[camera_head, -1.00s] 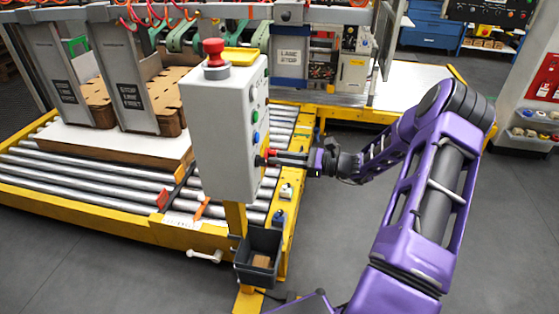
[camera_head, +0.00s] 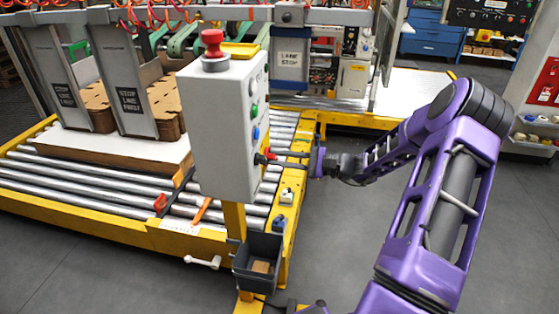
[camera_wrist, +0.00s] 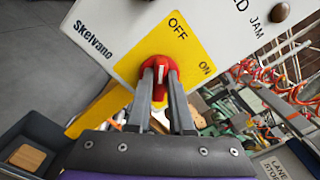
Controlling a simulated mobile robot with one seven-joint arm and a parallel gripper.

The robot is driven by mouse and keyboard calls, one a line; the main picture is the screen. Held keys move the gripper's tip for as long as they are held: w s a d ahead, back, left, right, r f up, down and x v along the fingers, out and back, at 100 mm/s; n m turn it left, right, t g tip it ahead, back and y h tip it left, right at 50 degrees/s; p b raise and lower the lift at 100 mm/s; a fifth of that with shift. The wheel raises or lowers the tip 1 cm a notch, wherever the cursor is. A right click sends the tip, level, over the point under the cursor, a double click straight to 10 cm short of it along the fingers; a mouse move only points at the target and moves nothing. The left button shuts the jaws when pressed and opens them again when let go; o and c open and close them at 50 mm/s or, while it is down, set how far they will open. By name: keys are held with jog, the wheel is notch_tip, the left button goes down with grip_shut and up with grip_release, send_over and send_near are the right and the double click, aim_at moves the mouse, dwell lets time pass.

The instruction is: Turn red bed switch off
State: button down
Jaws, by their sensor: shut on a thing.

------------

Produce an exact copy of the lines from the one containing "The instruction is: Turn red bed switch off" through the last line, and of nothing else.

• **Reply**:
The instruction is: Turn red bed switch off
State: button down
Jaws, by their sensor: shut on a thing.

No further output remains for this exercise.